In Syria, Photojournalist Bears Witness to Violence
With Syria strictly limiting access to foreign press, most foreign journalists trying to report on the uprising in Homs, Syria, have had to remain in nearby Lebanon while relaying reports from locals on the scene. Italian photojournalist Alessio Romenzi, however, has managed to move through the besieged city. More than two dozen of his images of civilian casualties, women and children taking shelter during shelling, and fighting between the army of the Assad government and the rebel Free Syrian Army were posted today on Time’s Lightbox. Patrick Witty, Time‘s International Picture Editor, edited the pictures.
Romenzi, whose previous work from the Middle East and elsewhere has been published in Time, The New York Times, Washington Post, Le Monde and other publications, has been in Al Qsair and Homs, Syria, since late January. Previous posts to his PhotoShelter page include his images of Syrian journalists as they have tried to file reports on the fighting.
On assignment for Time, he has moved among fighters in the Free Syrian Army and at one point he took shelter from the shelling in the basement of a home in the southern Homs neighborhood of Bab Amr, according to a report on Lightbox. He reported seeing 25 civilian casualties in two hours of shelling. In an email to Time he wrote, “The word ‘safe’ is not in our dictionary these days.”

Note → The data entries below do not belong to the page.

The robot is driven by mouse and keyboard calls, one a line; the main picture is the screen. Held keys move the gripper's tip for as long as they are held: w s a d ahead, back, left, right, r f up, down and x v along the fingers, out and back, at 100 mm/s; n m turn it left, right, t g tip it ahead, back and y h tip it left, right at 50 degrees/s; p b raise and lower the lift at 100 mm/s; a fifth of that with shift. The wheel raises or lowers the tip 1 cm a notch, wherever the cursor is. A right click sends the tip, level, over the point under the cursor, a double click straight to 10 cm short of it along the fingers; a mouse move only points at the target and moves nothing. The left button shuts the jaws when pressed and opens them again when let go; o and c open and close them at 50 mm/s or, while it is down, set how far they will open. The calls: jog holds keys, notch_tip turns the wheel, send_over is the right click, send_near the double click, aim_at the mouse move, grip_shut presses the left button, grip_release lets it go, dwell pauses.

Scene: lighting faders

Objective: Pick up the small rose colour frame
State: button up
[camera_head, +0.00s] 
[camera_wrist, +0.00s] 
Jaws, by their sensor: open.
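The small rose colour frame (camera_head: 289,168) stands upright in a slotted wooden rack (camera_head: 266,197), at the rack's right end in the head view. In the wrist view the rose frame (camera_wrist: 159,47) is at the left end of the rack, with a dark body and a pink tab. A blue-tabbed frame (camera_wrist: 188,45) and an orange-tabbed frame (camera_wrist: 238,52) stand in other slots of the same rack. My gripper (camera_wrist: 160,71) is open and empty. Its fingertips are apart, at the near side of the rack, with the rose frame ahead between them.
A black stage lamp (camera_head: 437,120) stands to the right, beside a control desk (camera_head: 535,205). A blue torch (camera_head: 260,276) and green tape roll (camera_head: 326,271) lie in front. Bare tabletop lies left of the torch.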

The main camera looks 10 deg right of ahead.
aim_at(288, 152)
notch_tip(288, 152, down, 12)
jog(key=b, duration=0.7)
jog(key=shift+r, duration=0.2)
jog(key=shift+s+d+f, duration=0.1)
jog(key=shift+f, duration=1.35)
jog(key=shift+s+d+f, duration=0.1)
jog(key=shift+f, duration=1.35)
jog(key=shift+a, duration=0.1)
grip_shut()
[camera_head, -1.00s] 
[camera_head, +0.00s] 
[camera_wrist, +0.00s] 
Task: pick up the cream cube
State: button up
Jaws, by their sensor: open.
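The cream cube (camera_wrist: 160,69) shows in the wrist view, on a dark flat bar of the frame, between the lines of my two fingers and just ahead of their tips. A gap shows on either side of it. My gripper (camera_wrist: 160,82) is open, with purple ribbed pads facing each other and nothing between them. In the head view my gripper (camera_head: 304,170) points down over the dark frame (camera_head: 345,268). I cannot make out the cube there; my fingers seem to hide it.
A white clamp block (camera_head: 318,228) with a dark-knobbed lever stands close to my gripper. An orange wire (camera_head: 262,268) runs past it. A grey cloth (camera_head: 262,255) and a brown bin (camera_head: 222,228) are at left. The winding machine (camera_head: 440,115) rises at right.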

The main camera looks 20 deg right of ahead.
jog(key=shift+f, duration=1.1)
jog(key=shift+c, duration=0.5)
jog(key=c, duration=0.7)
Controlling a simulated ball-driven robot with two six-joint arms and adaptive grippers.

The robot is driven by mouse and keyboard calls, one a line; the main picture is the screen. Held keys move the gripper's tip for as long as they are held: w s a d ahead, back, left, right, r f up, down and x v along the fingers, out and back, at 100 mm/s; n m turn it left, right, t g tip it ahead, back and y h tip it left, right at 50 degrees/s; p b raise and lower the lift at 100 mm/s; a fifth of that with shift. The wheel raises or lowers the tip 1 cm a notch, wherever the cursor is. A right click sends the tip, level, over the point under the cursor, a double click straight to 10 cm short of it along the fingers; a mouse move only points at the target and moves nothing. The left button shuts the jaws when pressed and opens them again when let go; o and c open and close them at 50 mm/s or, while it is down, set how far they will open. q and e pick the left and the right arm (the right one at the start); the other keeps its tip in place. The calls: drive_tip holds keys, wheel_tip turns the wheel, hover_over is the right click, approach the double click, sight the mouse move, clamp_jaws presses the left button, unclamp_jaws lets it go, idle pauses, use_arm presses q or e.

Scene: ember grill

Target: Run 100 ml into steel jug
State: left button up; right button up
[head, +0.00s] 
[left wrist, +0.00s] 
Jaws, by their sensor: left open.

The Committee to Protect Journalists reported on February 8 that Syrian journalist Mazhar Tayyara, a stringer for AFP and other news organizations, was killed in Homs on February 4, when the Syrian government shelled the neighborhood he was reporting from. “The Syrian conflict is growing increasingly dangerous for all kinds of journalists, from citizens who have taken the role of documenting unrest in the country to international journalists who report from the frontlines,” says the CPJ.